Records from a data collection:
####
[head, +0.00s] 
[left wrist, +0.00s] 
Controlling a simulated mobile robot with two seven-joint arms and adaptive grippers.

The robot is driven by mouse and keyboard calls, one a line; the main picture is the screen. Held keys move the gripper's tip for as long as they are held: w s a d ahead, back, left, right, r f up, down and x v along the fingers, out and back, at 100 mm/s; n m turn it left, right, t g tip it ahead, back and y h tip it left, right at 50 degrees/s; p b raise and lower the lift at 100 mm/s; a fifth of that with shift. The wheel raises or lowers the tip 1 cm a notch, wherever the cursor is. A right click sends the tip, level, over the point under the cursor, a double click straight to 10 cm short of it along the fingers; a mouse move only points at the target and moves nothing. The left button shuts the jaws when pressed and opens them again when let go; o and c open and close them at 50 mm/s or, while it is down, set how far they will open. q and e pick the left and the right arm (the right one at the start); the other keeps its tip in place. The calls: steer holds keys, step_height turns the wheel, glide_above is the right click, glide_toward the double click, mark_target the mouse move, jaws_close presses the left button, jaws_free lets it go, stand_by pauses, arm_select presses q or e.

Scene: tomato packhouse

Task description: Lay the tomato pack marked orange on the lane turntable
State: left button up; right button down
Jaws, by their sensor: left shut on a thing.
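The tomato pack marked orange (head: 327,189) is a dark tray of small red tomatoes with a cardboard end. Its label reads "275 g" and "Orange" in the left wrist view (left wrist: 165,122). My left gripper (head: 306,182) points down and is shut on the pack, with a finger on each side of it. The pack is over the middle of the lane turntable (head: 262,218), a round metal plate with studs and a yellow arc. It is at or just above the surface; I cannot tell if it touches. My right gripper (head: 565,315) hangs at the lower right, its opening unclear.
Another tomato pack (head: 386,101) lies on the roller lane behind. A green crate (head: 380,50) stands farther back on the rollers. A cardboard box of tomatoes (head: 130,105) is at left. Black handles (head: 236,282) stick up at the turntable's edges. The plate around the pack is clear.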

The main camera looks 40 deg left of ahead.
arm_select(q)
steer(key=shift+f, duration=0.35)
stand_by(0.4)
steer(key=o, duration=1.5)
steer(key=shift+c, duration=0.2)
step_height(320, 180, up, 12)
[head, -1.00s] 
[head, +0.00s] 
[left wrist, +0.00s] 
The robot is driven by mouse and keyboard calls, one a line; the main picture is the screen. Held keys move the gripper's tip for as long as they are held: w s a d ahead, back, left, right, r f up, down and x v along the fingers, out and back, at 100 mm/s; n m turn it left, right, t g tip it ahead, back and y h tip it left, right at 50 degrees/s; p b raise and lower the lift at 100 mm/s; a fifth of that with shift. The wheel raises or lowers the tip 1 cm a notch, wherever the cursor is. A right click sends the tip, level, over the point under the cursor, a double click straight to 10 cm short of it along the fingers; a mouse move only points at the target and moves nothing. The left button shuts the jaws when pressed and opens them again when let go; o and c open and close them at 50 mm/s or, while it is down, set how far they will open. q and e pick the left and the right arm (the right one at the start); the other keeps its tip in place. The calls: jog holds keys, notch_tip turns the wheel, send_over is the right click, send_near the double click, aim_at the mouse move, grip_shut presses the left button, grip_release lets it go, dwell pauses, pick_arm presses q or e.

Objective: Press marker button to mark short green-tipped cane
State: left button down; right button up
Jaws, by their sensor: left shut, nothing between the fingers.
####
Short problem: Word for word, quote all of the data above.

Output for this task:
[head, +0.00s] 
[left wrist, +0.00s] 
Controlling a simulated mobile robot with two seven-joint arms and adaptive grippers.

The robot is driven by mouse and keyboard calls, one a line; the main picture is the screen. Held keys move the gripper's tip for as long as they are held: w s a d ahead, back, left, right, r f up, down and x v along the fingers, out and back, at 100 mm/s; n m turn it left, right, t g tip it ahead, back and y h tip it left, right at 50 degrees/s; p b raise and lower the lift at 100 mm/s; a fifth of that with shift. The wheel raises or lowers the tip 1 cm a notch, wherever the cursor is. A right click sends the tip, level, over the point under the cursor, a double click straight to 10 cm short of it along the fingers; a mouse move only points at the target and moves nothing. The left button shuts the jaws when pressed and opens them again when let go; o and c open and close them at 50 mm/s or, while it is down, set how far they will open. q and e pick the left and the right arm (the right one at the start); the other keeps its tip in place. The calls: steer holds keys, step_height turns the wheel, glide_above is the right click, glide_toward the double click, mark_target the mouse move, jaws_close presses the left button, jaws_free lets it go, stand_by pauses, arm_select presses q or e.

Scene: tomato packhouse

Task description: Lay the tomato pack marked orange on the lane turntable
State: left button up; right button down
Jaws, by their sensor: left shut on a thing.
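The tomato pack marked orange (head: 327,189) is a dark tray of small red tomatoes with a cardboard end. Its label reads "275 g" and "Orange" in the left wrist view (left wrist: 165,122). My left gripper (head: 306,182) points down and is shut on the pack, with a finger on each side of it. The pack is over the middle of the lane turntable (head: 262,218), a round metal plate with studs and a yellow arc. It is at or just above the surface; I cannot tell if it touches. My right gripper (head: 565,315) hangs at the lower right, its opening unclear.
Another tomato pack (head: 386,101) lies on the roller lane behind. A green crate (head: 380,50) stands farther back on the rollers. A cardboard box of tomatoes (head: 130,105) is at left. Black handles (head: 236,282) stick up at the turntable's edges. The plate around the pack is clear.

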The main camera looks 40 deg left of ahead.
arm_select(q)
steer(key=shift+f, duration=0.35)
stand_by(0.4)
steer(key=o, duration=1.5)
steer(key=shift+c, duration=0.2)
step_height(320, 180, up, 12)
[head, -1.00s] 
[head, +0.00s] 
[left wrist, +0.00s] 
The robot is driven by mouse and keyboard calls, one a line; the main picture is the screen. Held keys move the gripper's tip for as long as they are held: w s a d ahead, back, left, right, r f up, down and x v along the fingers, out and back, at 100 mm/s; n m turn it left, right, t g tip it ahead, back and y h tip it left, right at 50 degrees/s; p b raise and lower the lift at 100 mm/s; a fifth of that with shift. The wheel raises or lowers the tip 1 cm a notch, wherever the cursor is. A right click sends the tip, level, over the point under the cursor, a double click straight to 10 cm short of it along the fingers; a mouse move only points at the target and moves nothing. The left button shuts the jaws when pressed and opens them again when let go; o and c open and close them at 50 mm/s or, while it is down, set how far they will open. q and e pick the left and the right arm (the right one at the start); the other keeps its tip in place. The calls: jog holds keys, notch_tip turns the wheel, send_over is the right click, send_near the double click, aim_at the mouse move, grip_shut presses the left button, grip_release lets it go, dwell pauses, pick_arm presses q or e.

Objective: Press marker button to mark short green-tipped cane
State: left button down; right button up
Jaws, by their sensor: left shut, nothing between the fingers.

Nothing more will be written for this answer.